»»

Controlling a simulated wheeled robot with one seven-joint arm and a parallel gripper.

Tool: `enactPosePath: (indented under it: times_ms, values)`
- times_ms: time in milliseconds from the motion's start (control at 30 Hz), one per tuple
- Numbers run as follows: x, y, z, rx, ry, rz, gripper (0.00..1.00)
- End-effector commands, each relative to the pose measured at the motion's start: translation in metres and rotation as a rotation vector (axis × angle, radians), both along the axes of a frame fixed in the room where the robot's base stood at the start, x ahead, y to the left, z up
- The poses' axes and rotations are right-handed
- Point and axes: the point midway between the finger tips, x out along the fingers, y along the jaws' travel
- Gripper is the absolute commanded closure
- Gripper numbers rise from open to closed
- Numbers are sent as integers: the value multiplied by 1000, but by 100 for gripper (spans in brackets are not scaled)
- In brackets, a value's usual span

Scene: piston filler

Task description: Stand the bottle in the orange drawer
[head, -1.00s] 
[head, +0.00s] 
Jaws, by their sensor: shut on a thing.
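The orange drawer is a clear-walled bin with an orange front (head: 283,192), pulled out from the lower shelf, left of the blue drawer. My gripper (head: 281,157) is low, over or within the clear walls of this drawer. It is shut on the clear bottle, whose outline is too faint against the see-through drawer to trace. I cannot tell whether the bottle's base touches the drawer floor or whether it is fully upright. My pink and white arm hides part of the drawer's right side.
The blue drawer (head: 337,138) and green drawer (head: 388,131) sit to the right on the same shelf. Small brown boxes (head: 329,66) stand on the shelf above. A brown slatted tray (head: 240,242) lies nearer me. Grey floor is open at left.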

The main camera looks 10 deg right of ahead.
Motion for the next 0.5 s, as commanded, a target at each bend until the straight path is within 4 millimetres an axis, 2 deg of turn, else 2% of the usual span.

««

INSTRUCTIONS TO FOLLOW —
Word for word, quote all of the data above.

FINISHED ANSWER —
Controlling a simulated wheeled robot with one seven-joint arm and a parallel gripper.

Tool: `enactPosePath: (indented under it: times_ms, values)`
- times_ms: time in milliseconds from the motion's start (control at 30 Hz), one per tuple
- Numbers run as follows: x, y, z, rx, ry, rz, gripper (0.00..1.00)
- End-effector commands, each relative to the pose measured at the motion's start: translation in metres and rotation as a rotation vector (axis × angle, radians), both along the axes of a frame fixed in the room where the robot's base stood at the start, x ahead, y to the left, z up
- The poses' axes and rotations are right-handed
- Point and axes: the point midway between the finger tips, x out along the fingers, y along the jaws' travel
- Gripper is the absolute commanded closure
- Gripper numbers rise from open to closed
- Numbers are sent as integers: the value multiplied by 1000, but by 100 for gripper (spans in brackets are not scaled)
- In brackets, a value's usual span

Scene: piston filler

Task description: Stand the bottle in the orange drawer
[head, -1.00s] 
[head, +0.00s] 
Jaws, by their sensor: shut on a thing.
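The orange drawer is a clear-walled bin with an orange front (head: 283,192), pulled out from the lower shelf, left of the blue drawer. My gripper (head: 281,157) is low, over or within the clear walls of this drawer. It is shut on the clear bottle, whose outline is too faint against the see-through drawer to trace. I cannot tell whether the bottle's base touches the drawer floor or whether it is fully upright. My pink and white arm hides part of the drawer's right side.
The blue drawer (head: 337,138) and green drawer (head: 388,131) sit to the right on the same shelf. Small brown boxes (head: 329,66) stand on the shelf above. A brown slatted tray (head: 240,242) lies nearer me. Grey floor is open at left.

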The main camera looks 10 deg right of ahead.
Motion for the next 0.5 s, as commanded, a target at each bend until the straight path is within 4 millimetres an axis, 2 deg of turn, else 2% of the usual span.

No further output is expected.